--- PROVIDED MATERIAL ---
______

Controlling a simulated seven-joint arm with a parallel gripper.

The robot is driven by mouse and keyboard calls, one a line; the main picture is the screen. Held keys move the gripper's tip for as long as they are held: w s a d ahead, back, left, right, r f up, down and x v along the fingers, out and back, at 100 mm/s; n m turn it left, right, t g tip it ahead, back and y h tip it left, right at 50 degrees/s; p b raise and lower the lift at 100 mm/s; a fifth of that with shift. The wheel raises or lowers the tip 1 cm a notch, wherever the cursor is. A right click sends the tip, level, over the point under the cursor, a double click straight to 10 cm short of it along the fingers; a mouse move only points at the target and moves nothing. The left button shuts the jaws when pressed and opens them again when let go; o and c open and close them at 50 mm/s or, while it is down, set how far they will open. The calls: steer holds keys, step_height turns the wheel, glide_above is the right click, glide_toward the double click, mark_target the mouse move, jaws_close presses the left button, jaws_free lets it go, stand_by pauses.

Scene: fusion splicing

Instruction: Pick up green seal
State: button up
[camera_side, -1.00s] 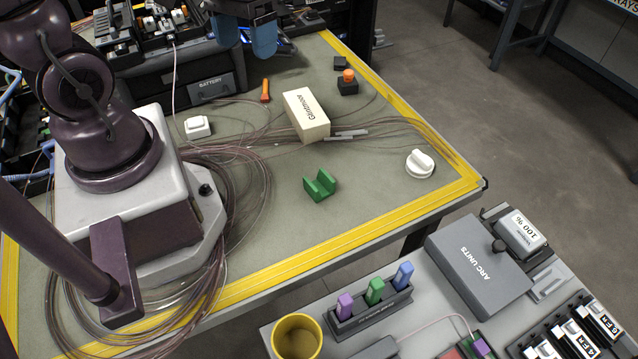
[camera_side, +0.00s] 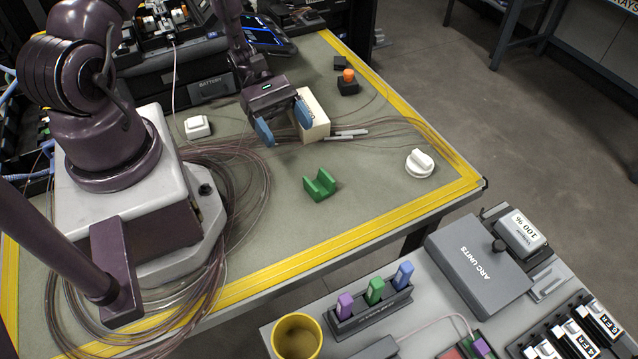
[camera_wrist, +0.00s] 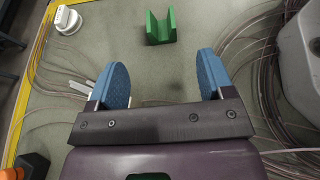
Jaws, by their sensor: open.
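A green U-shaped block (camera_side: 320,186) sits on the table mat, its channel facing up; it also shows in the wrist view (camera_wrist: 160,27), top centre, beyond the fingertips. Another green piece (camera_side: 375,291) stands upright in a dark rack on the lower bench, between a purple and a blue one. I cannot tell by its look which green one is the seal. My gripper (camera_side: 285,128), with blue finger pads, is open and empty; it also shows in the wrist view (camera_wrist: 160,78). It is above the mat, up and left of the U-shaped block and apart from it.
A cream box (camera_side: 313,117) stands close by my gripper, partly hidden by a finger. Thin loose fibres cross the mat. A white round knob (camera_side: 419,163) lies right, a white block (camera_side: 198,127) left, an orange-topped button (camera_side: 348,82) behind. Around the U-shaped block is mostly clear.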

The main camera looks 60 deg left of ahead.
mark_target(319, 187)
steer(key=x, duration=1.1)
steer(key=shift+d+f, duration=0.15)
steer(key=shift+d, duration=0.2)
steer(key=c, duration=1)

______

--- PROBLEM TO SOLVE ---
Copy each line above precisely, dropping the pictures.

--- SOLUTION TO THE EXERCISE ---
Controlling a simulated seven-joint arm with a parallel gripper.

The robot is driven by mouse and keyboard calls, one a line; the main picture is the screen. Held keys move the gripper's tip for as long as they are held: w s a d ahead, back, left, right, r f up, down and x v along the fingers, out and back, at 100 mm/s; n m turn it left, right, t g tip it ahead, back and y h tip it left, right at 50 degrees/s; p b raise and lower the lift at 100 mm/s; a fifth of that with shift. The wheel raises or lowers the tip 1 cm a notch, wherever the cursor is. A right click sends the tip, level, over the point under the cursor, a double click straight to 10 cm short of it along the fingers; a mouse move only points at the target and moves nothing. The left button shuts the jaws when pressed and opens them again when let go; o and c open and close them at 50 mm/s or, while it is down, set how far they will open. The calls: steer holds keys, step_height turns the wheel, glide_above is the right click, glide_toward the double click, mark_target the mouse move, jaws_close presses the left button, jaws_free lets it go, stand_by pauses.

Scene: fusion splicing

Instruction: Pick up green seal
State: button up
[camera_side, -1.00s] 
[camera_side, +0.00s] 
[camera_wrist, +0.00s] 
Jaws, by their sensor: open.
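A green U-shaped block (camera_side: 320,186) sits on the table mat, its channel facing up; it also shows in the wrist view (camera_wrist: 160,27), top centre, beyond the fingertips. Another green piece (camera_side: 375,291) stands upright in a dark rack on the lower bench, between a purple and a blue one. I cannot tell by its look which green one is the seal. My gripper (camera_side: 285,128), with blue finger pads, is open and empty; it also shows in the wrist view (camera_wrist: 160,78). It is above the mat, up and left of the U-shaped block and apart from it.
A cream box (camera_side: 313,117) stands close by my gripper, partly hidden by a finger. Thin loose fibres cross the mat. A white round knob (camera_side: 419,163) lies right, a white block (camera_side: 198,127) left, an orange-topped button (camera_side: 348,82) behind. Around the U-shaped block is mostly clear.

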The main camera looks 60 deg left of ahead.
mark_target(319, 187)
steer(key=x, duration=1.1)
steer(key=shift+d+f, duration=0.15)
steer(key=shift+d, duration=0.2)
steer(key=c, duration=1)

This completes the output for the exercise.